Наконец, третий посвящен иллюзиям, создаваемым кинематографом, театром и искусством вообще. И их разоблачению. В числе самых завораживающих — эпизод в музее, где затылки посетителей на фоне картин выглядят не менее притягательно, чем сами холсты, а профиль женщины перед старинным бюстом вдруг рифмуется с ним. Героиня, а вместе с ней другие зрители, замирают при виде этого нечаянного сходства. В другой сцене мы узнаем, что умерший муж героини был театральным режиссером. Она встречается у супермаркета со знакомым кинорежиссером и долго рассказывает ему, как ее возмутила одна сцена в его картине. Там профессиональные актеры-танцоры встречались со смертельно больными людьми, играющими собственные роли. Танцор искусно управляет своим телом, превращая его в инструмент, больной не управляет своим телом; здесь ложь встречается с истиной, и никакого толка от этой встречи, согласно героине, не выйдет. На что режиссер резонно ей замечает, что следовало бы досмотреть его фильм до конца. Эта дискуссия кажется идеальным комментарием ко все еще идущему в Париже проекту «Дау».

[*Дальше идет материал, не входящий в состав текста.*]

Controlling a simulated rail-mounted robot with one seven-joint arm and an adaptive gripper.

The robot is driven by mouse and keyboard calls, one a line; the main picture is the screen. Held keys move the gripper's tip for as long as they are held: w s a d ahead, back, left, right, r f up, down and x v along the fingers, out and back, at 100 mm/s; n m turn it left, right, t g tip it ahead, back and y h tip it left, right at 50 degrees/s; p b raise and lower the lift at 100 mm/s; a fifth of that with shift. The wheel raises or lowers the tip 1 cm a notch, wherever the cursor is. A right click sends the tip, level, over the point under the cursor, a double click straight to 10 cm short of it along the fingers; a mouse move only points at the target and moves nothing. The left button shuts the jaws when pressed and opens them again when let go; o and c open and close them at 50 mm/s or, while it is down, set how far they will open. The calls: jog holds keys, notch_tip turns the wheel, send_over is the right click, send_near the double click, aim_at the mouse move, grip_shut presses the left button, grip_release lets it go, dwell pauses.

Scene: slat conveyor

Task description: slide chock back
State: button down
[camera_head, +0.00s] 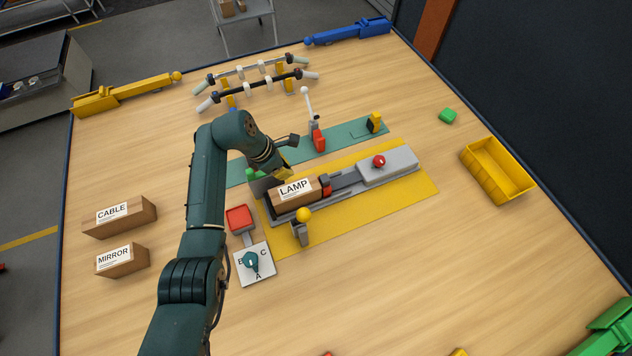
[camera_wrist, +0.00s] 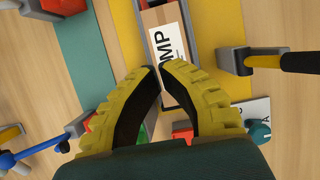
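A cardboard box labelled LAMP (camera_head: 295,192) lies on the grey slat conveyor (camera_head: 345,181), on a yellow mat. A small red block (camera_head: 326,188) stands at the box's right end. A grey housing with a red knob (camera_head: 379,161) is farther right. I cannot tell which part is the chock. My gripper (camera_head: 284,173) is above the box's far-left side. In the wrist view, its yellow fingers (camera_wrist: 163,72) converge close together over the box's label (camera_wrist: 169,54). I cannot tell whether the tips touch. Nothing is clearly held. Green and red parts show partly between the fingers.
A yellow-knobbed lever (camera_head: 303,215) stands at the near side of the conveyor. CABLE (camera_head: 120,215) and MIRROR (camera_head: 122,260) boxes lie at left. A dial plate (camera_head: 267,273) is near the conveyor. A yellow bin (camera_head: 500,170) is at right. The near right tabletop is mostly clear.

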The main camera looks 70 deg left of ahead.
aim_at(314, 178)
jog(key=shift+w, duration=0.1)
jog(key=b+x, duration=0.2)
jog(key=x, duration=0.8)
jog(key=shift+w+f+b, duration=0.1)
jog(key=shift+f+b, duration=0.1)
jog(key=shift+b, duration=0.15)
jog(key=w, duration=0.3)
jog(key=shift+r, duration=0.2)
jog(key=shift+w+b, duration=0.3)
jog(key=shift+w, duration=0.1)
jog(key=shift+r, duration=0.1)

Еще одна, ключевая, сквозная линия «Я был дома, но» — школьники, с неправдоподобным спокойствием и самоконтролем репетирующие в классных комнатах «Гамлета». Мы не видим и следа учителей или педагогов, по чьей инициативе могла бы состояться постановка: такое впечатление, что подростки полностью вжились в персонажей и старомодный шекспировский текст произносят столь органично, будто посредством игры действительно провалились в XVII век. Одновременная абсурдность — мальчики и девочки в современной одежде так плохо вяжутся с материалом — и убедительность этого спектакля вновь ставит вопрос о смысле актерства. Причем не только на сцене (куда дети так и не выходят), но и за ее пределами. Один из мальчиков бродит по супермаркету, притворяясь консультантом, а потом надевает бутафорскую корону и оказывается призраком отца Гамлета.

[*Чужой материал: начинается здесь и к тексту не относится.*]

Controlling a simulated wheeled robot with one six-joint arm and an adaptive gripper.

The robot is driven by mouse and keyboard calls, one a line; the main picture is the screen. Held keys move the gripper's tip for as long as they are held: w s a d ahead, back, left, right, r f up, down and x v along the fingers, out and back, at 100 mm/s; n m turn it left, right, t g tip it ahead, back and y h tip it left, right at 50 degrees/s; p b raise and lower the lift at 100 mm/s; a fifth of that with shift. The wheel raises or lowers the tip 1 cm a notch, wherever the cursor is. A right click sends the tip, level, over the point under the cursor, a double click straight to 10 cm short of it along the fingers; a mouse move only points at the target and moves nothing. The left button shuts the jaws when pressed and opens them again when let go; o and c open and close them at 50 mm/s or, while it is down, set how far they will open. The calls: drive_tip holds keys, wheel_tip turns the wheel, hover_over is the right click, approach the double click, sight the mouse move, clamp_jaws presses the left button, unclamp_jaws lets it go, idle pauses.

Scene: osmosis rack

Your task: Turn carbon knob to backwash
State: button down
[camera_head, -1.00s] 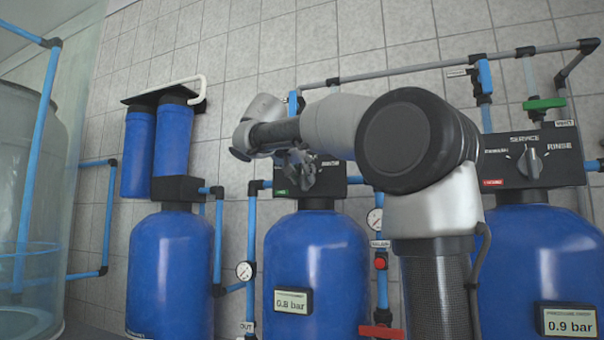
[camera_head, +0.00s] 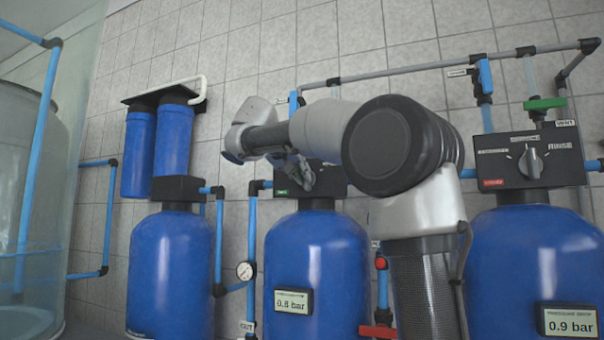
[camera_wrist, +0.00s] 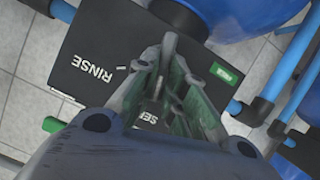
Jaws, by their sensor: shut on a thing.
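The control box (camera_head: 328,178) with a green label (camera_head: 281,192) sits on top of the middle blue tank (camera_head: 315,262). My gripper (camera_head: 306,180) is at the front of this box in the head view. In the wrist view, the black box (camera_wrist: 85,60) shows the word RINSE, part of a word starting SER, and the green label (camera_wrist: 224,74). My gripper (camera_wrist: 163,92) is shut on the knob (camera_wrist: 158,88) of this box. The fingers hide most of the knob, so its pointer direction cannot be read. The backwash marking is not legible.
At right stands another blue tank (camera_head: 540,255) whose box (camera_head: 490,160) has a grey knob (camera_head: 530,160) pointing up and a red label. Blue filter housings (camera_head: 173,145) hang at left.

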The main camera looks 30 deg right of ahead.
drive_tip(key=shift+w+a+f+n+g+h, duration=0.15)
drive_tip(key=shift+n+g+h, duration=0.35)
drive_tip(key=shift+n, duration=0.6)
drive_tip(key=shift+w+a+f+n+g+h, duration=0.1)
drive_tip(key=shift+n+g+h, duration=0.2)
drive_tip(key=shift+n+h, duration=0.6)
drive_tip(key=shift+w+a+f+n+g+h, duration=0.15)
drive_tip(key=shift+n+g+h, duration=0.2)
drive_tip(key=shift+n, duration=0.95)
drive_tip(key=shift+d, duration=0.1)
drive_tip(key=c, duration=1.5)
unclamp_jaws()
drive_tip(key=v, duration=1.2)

Лишь ближе к развязке, в сцене дуэли, становится ясно, что уходивший из дома Филипп играет самого принца датского. Так может, он входил в роль? Или, как его персонаж, переживал боль от потери отца? В его убежище, как мы видим в конце, есть речка — почти такая же, как та, в которой утопилась Офелия. Но свою сестру Филипп берет на плечи и переносит через воду. Мать — выжившая Гертруда — мирно спит, растянувшись на камнях. Хеппи-энд случается не только в Голливуде, но и в радикальном авторском кино.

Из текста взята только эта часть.